CHRIS REIMER: Coming off the West Coast to the Florida Swing, do you change your game at all or do you look forward to getting off the West Coast? What's the difference?
JIM FURYK: Flights are only, you know, less than an hour, rather than five. So that and humidity. My skin will recover now in the next few weeks. You could peel the skin off my hands after a month out there.
You know, the golf courses, we play on different grasses and different styles and you just kind of pick and choose your favorite courses. It's really not an issue. Other than for a guy that lives in Florida, the travel is a lot more demanding going out to the West Coast.

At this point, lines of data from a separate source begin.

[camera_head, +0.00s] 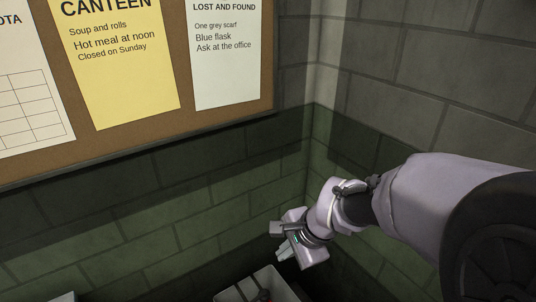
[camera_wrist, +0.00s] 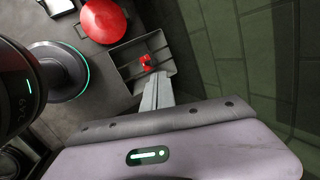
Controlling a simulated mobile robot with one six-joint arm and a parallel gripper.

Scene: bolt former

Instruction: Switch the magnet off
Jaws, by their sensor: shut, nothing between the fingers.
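My gripper (camera_head: 283,253) is at the lower middle of the head view, in front of the green brick corner. In the wrist view my gripper (camera_wrist: 158,78) points away with its fingers together and nothing held. A small red part (camera_wrist: 147,63) shows just past the fingertips, inside a grey open tray (camera_wrist: 125,52). I cannot tell if they touch. No magnet or magnet switch can be clearly made out, and I cannot tell if the red part belongs to one.
A round red disc (camera_wrist: 105,20) lies beside the tray. The tray's pale rim (camera_head: 240,284) shows at the bottom of the head view. Brick walls (camera_head: 200,215) meet in a corner close to my arm. A notice board (camera_head: 185,118) hangs on the left wall.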

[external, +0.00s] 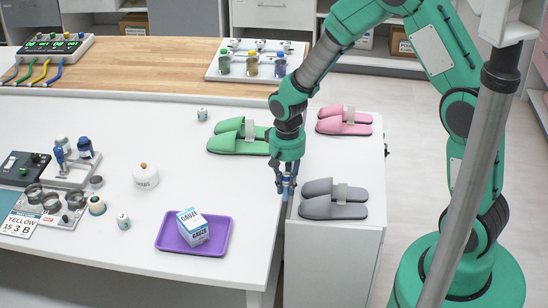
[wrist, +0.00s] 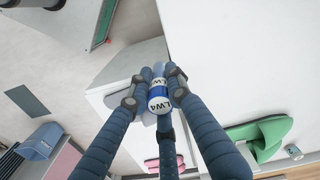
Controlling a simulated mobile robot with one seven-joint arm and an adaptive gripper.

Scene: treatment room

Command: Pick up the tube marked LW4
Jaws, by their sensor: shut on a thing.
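The tube marked LW4 (wrist: 158,98) is blue and white, with its label readable in the wrist view. My gripper (wrist: 157,85) has its dark blue fingers closed around it. In the external view my gripper (external: 286,186) points down near the right edge of the white table, between the green slippers and the grey slippers. The tube is hard to make out there among the fingers. I cannot tell whether it touches a surface below.
Green slippers (external: 239,143) lie left of my gripper. Grey slippers (external: 333,205) and pink slippers (external: 344,126) lie on the white cabinet at right. A purple tray (external: 174,245) holds a gauze box (external: 193,227). The white table (external: 120,260) has clear room near its front edge.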

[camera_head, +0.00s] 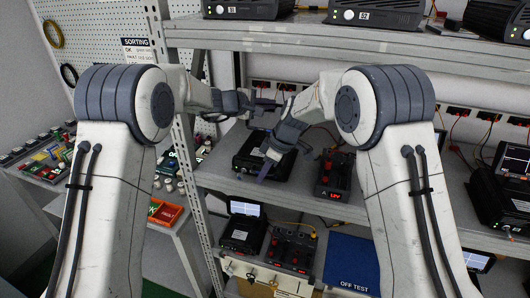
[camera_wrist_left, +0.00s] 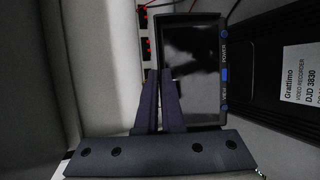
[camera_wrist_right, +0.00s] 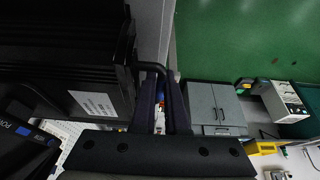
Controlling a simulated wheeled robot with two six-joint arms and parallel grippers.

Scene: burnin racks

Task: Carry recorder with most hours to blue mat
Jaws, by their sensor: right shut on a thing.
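A black video recorder (camera_head: 250,150) is on the middle shelf; a side label shows in the left wrist view (camera_wrist_left: 303,72), but no hours can be read. My right gripper (camera_head: 270,158) is shut on a thin black handle (camera_wrist_right: 153,67) of a recorder, seen in the right wrist view. My left gripper (camera_head: 278,104) is beyond it, its fingers together with nothing seen between them, in front of a dark screen (camera_wrist_left: 190,45). The blue mat (camera_head: 350,264), marked OFF TEST, lies on the lower level at the right.
A red-display unit (camera_head: 335,178) stands right of the recorder. A small screen unit (camera_head: 243,228) and a black socketed unit (camera_head: 291,250) stand left of the mat. More recorders (camera_head: 375,13) line the top shelf. A rack post (camera_head: 190,175) stands left.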

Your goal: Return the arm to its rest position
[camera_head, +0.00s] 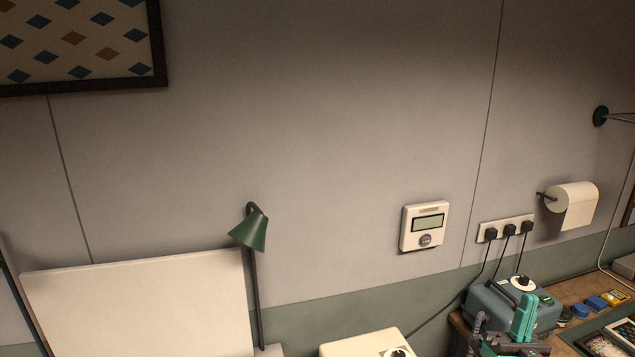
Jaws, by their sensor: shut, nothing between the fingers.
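A bright teal upright piece (524,317) with dark parts below it shows at the lower right, cut off by the bottom edge. It looks like part of my arm, but I cannot be sure. A dark ribbed hose is beside it on the left.
A grey-green device (483,303) with cables to a wall socket strip (506,227) stands on a wooden counter (576,289) behind the teal piece. A green lamp (249,231), a white panel (140,310) and a cream box (364,344) are left.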

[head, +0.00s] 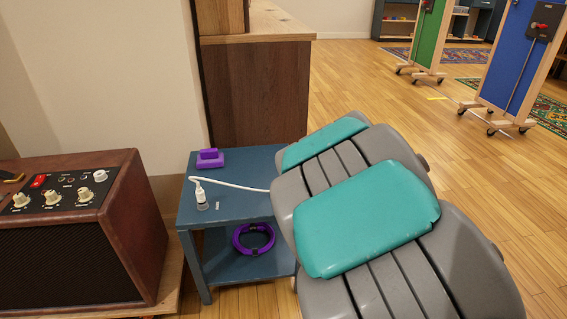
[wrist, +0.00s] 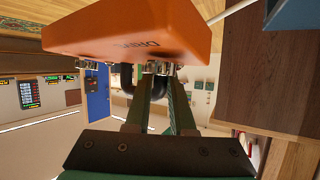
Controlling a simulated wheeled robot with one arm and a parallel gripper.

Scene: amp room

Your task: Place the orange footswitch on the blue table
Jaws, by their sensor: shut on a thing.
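The orange footswitch (wrist: 130,30), marked "DRIVE", fills the upper part of the wrist view, with metal sockets along its near edge. My gripper (wrist: 156,78) is shut on it, its green fingers reaching up to the socket side. In the head view my arm hides the gripper and the footswitch. The blue table (head: 240,207) stands left of my arm, partly covered by it.
A purple block (head: 209,160) sits at the table's back left corner. A purple coil (head: 253,239) lies on the lower shelf. A brown amplifier (head: 75,230) stands left of the table, a wooden cabinet (head: 257,95) behind it. The tabletop's middle is mostly bare.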

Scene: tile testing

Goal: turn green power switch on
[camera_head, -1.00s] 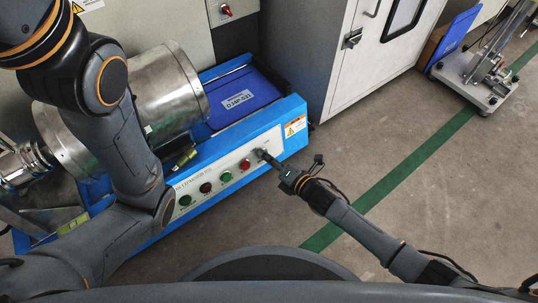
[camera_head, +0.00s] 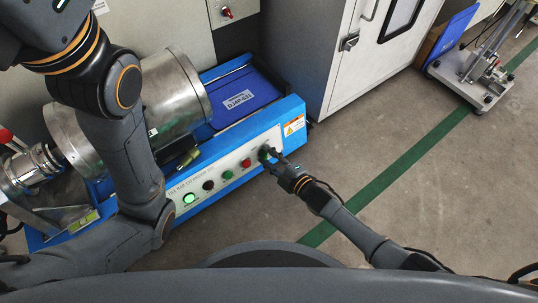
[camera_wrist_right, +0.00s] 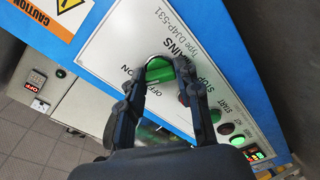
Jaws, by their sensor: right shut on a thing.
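The green power switch (camera_head: 263,154) is a knob at the right end of the white panel on the blue machine. In the right wrist view the green knob (camera_wrist_right: 158,70) sits between my fingertips, beside the ON and OFF labels. My right gripper (camera_head: 271,158) is shut on it; the fingers partly hide the knob. The leftmost green button (camera_head: 189,198) on the panel glows bright green. A green light (camera_wrist_right: 237,141) also glows in the right wrist view. My left arm reaches up the left side of the head view; its gripper is out of view.
A red button (camera_head: 246,163), another green button (camera_head: 227,175) and a dark button (camera_head: 208,185) line the panel. A metal drum (camera_head: 178,95) lies on the machine behind. A white cabinet (camera_head: 338,75) stands at the back.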

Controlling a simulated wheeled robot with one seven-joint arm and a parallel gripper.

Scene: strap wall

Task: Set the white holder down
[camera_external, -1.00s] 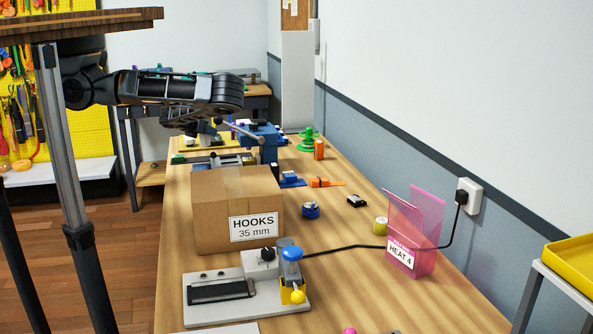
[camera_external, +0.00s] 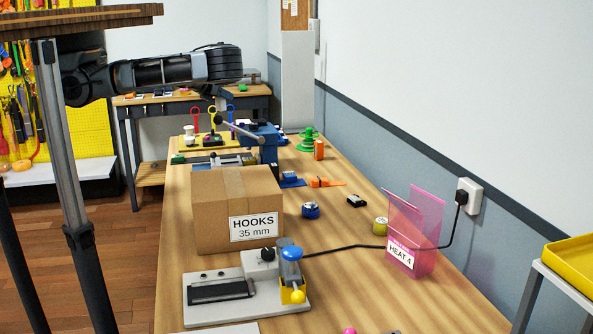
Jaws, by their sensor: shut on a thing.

Q. Two parts, one, the wind was at your back when you played 10 today?
JIM FURYK: Yes.

Q. What did you hit?
JIM FURYK: From the third tee, which is 510, I hit a driver and a -- I might have still hit a 3-iron in there. The ball is not rolling. The fairways are extremely wet. I picked up mud on my ball for most of the back nine even, the second side and picked up some mud on my ball on 10. I think I hit a drive that was somewhere in the 300-yard range. It was probably in the 290s, which left me a little more than 300 yards which was 3-iron.

Q. The second part would be 18.
JIM FURYK: 18 is, in my opinion, a lot of the holes have new tee boxes, and you can tell where they are at, but there's a bunch of tee boxes. Even on a hole like 10, downwind you can play it back a little bit more, but into the wind you're going to have to move up to make the hole playable. We played it from the second tee box yesterday into the wind, and there wasn't a -- I played with Rich Beem. There went a chance in the world that either one of us was going to reach that hole in two from about 520, say about 520, 525. It wasn't going to happen.
But they have the ability to move up. 18 is that one hole where the difference from the back tee to the front tee looks like it could be 60 or 70 yards, and from the back tee it's a very awkward hole into the wind. You drive it, you know, good drives into the teeth that were playing out there now, it was probably blowing about 25 when I got there. And we were not driving it that far into the fairway, and then you're left with a very awkward shot. You can't see where you're going. The fairway is at a funny angle. There's water over there. It will be a little bit better right now the second time around. But when it's playing into the wind, 18 is a very awkward hole I would say.

Q. You're usually pretty good for a thoughtful answer, I was wondering what your thoughts were on the square grooves and --
JIM FURYK: Too tired for a thoughtful answer. How that's?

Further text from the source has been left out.